I also think I pulled the short straw with my Living situation. I got into University through Clearing and this led me to live with a girl in 2nd year (of whom already had her friends in the flat a few doors down), Two foreign exchange students (two guys from Turkey and France) and another boy in the same situation as me. The English guy that I live with was also apart of the same friendship group .. and even he has decided they were cliquey and hard to get on with. Maybe we aren't big enough characters or maybe we are just freaks.. who knows. Anyway.. he made some friends on his course and has already sorted where he is living next year. The jammy git!! But, anyhow what I cant stop questioning is that if I didn't come in through clearing would I be having a better experience if I was in a normal flat with all 1st years like me?!.. Then surely at i would have least 3 more people who I could have potentially found a best friend in or at least someone to watch Dinner Date with. 
But then again.. I've never been a person to have many friends, I've always kept a small group of 1 or 2, so hardly a group at all. I do have 'separate' friends though, people I've met over time individually from Jobs and mutuals of mutuals kinder thing; but never a big group.

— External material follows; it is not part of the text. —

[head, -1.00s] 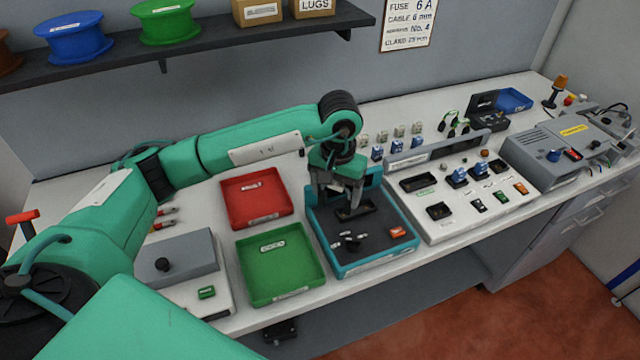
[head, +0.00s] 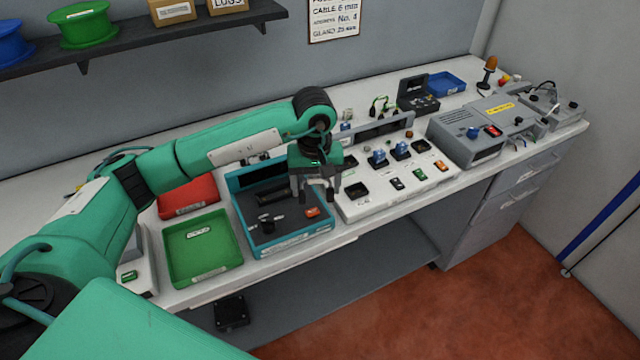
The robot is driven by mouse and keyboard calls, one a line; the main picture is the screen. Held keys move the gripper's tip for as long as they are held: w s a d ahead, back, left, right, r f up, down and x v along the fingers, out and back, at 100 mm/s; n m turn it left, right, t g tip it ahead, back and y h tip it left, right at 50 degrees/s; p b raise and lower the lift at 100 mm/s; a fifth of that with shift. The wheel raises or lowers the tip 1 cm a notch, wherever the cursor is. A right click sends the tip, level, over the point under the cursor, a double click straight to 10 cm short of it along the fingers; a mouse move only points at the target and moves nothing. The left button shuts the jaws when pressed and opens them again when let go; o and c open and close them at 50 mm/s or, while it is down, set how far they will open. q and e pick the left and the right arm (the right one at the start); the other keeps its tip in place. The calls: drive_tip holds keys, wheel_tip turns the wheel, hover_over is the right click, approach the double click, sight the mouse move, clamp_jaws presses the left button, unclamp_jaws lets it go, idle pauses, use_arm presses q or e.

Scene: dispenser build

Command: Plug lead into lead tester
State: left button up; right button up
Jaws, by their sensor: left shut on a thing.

Another thing you should know, Sharing living space with 4 other people is a mighty challenge.. at first the kitchen and living room was always clean, but as the days became weeks and the weeks became months, Oh how that changed. HOW CAN PEOPLE LIVE IN SUCH DIRT! if you like a clean kitchen and a nicely smelling home, then just don't live with others. you go buy your self a studio room and eat where you ****! because honestly, when you live with people who leave their curry in the fridge, and cooking oil from the eggs they just fried on the stove you'll want to boil your brocolli in the bath. Believe me. A top tip from me is to definitely buy some Febreeze and carry that bugger in your pocket. you'll need it for when the bins are brimming and the milk is turning.